No change to OCR expected as governor steps down

The Reserve Bank is expected to keep its official cash rate unchanged at 1.75% on Thursday as the announcement becomes overshadowed by market perceptions of new governor Adrian Orr.

The announcement on Thursday will be a brief one-page statement, unlikely to be changed from February.

It will be the last announcement by acting governor Grant Spencer before he retires and makes way for Mr Orr.

ASB chief economist Nick Tuffley said Mr Orr's arrival, and details of the new Policy Targets Agreement with the Government, would overshadow the announcement.

The new agreement with Finance Minister Grant Robertson could come as early as next week.

``The new PTA is yet to be announced although it's widely expected maximising employment will be added as a second target alongside price stability.

``The decision-making process will move to formalise a committee versus single decision-maker - although this may not take effect until the Reserve Bank Act itself is changed, possibly later this year.''

How Mr Orr's leadership would affect monetary policy decision-making was unknown at this point but it was not likely to have a material impact, Mr Tuffley said.

It was anticipated Mr Orr's initial focus at the Reserve Bank would be on managing the Government's changes to the Reserve Bank Act, not necessarily delving into the ``deep minutia'' of the central bank's economic forecasts.

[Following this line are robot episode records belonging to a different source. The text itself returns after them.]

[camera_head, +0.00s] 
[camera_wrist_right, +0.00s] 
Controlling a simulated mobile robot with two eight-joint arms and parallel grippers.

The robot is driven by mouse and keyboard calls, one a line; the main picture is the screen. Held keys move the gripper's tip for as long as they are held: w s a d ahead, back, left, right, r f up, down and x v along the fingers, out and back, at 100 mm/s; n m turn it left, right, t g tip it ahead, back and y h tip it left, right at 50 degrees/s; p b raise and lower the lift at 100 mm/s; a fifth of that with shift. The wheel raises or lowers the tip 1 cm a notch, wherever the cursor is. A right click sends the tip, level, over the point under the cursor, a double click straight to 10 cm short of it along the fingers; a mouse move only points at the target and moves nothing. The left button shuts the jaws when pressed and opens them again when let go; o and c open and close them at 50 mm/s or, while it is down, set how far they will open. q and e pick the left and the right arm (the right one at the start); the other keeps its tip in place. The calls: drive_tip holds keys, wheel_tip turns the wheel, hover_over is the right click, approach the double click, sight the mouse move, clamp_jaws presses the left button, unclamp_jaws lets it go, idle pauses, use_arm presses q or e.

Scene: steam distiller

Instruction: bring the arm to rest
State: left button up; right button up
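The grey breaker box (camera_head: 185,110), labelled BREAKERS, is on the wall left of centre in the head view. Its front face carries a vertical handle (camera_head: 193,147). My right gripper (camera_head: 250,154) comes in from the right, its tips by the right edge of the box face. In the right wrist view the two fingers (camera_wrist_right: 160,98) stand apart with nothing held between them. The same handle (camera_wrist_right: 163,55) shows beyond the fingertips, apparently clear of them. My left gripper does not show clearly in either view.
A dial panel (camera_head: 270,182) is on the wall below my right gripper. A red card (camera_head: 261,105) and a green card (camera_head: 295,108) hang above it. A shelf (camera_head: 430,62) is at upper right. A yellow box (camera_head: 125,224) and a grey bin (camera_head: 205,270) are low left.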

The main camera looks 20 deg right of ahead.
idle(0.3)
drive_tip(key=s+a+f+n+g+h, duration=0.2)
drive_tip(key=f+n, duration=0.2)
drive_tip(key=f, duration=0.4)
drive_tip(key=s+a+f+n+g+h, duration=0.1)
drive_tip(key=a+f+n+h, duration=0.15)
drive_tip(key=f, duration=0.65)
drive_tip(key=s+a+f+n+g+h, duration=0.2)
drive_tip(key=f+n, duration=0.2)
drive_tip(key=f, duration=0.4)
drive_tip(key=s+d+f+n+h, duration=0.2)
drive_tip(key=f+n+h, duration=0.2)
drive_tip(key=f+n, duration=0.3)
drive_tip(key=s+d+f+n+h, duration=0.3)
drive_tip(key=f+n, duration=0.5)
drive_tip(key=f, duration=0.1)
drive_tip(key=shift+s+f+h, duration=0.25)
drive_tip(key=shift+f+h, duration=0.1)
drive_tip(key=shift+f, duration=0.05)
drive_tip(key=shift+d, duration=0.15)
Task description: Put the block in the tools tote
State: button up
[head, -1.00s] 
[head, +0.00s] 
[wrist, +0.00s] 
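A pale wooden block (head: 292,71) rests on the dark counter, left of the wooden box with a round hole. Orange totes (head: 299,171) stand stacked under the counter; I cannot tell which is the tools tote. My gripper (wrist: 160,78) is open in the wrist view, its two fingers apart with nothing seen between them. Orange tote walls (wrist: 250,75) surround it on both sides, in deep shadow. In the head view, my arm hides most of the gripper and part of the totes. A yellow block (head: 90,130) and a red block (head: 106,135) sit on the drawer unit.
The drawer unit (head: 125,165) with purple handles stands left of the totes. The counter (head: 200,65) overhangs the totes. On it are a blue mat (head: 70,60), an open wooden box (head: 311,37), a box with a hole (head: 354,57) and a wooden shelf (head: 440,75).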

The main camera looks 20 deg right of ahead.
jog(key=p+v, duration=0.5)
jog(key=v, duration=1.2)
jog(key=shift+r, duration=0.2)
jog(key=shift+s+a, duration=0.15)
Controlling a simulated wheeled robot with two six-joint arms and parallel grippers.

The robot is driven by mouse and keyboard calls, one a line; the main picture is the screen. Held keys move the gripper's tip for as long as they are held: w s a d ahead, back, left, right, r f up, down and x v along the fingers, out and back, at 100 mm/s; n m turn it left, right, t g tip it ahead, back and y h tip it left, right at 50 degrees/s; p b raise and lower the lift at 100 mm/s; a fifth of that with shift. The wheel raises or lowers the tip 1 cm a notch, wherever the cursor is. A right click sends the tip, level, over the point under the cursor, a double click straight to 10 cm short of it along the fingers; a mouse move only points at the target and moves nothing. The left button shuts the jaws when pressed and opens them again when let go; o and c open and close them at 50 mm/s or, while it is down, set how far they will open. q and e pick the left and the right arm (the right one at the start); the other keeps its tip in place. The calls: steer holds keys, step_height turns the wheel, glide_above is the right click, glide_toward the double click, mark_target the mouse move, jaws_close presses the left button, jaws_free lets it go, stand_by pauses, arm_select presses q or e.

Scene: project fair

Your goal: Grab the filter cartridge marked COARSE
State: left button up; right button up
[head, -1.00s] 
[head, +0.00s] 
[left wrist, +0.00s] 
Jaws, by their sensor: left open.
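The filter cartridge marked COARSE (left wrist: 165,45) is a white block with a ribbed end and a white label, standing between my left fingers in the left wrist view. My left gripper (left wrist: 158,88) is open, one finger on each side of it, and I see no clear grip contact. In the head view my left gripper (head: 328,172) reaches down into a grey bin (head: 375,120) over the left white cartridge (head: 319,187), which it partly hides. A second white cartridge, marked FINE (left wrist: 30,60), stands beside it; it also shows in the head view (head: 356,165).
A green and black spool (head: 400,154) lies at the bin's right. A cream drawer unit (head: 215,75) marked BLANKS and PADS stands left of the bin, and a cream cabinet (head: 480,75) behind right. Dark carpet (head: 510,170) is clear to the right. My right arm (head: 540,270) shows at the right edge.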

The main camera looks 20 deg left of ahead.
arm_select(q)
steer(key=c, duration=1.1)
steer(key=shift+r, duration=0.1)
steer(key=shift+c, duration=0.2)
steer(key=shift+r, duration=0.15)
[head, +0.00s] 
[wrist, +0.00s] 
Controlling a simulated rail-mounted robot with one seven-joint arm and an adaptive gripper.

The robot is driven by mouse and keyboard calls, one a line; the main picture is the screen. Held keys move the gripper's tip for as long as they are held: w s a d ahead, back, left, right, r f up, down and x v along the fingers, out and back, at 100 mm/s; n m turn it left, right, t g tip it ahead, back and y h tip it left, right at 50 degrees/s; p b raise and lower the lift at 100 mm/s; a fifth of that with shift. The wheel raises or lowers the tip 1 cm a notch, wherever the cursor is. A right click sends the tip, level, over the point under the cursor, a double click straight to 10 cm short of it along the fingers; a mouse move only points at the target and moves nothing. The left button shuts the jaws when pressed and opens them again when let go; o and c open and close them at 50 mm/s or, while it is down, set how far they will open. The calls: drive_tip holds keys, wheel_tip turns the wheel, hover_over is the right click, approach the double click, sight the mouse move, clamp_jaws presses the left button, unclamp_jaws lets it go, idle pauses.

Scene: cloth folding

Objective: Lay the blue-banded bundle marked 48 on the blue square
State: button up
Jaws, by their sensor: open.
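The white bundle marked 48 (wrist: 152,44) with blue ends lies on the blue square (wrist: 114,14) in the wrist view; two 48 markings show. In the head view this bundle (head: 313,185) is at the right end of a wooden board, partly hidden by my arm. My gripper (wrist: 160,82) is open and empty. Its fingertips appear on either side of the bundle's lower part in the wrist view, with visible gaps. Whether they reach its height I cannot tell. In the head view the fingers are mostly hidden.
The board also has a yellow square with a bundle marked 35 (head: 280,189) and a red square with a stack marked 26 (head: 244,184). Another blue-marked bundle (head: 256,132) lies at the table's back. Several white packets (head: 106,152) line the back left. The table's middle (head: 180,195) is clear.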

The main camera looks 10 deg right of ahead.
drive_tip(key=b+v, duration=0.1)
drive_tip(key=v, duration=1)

OCR hikes were not seriously on the table until 2019. Between now and then unexpected economic developments were likely to have a greater effect on the OCR outlook than any differences in interpretation the new governor and a voting committee might have from the outgoing governors of the past five and a-half years, he said.

BNZ senior economist Craig Ebert said the Reserve Bank would probably not be keen to follow the global tendency towards less monetary stimulus, at least not soon.

``If there is a risk around Thursday's OCR review, it is that the bank comes across a touch dovish, perhaps with reference to the near-term CPI [inflation]. However, all up, we believe the bank will affirm a steady-as-she-goes message.''

If there were any emerging issues to budge the bank from its firmly on-hold mindset, they could well be left to the next Monetary Policy Statement in early May.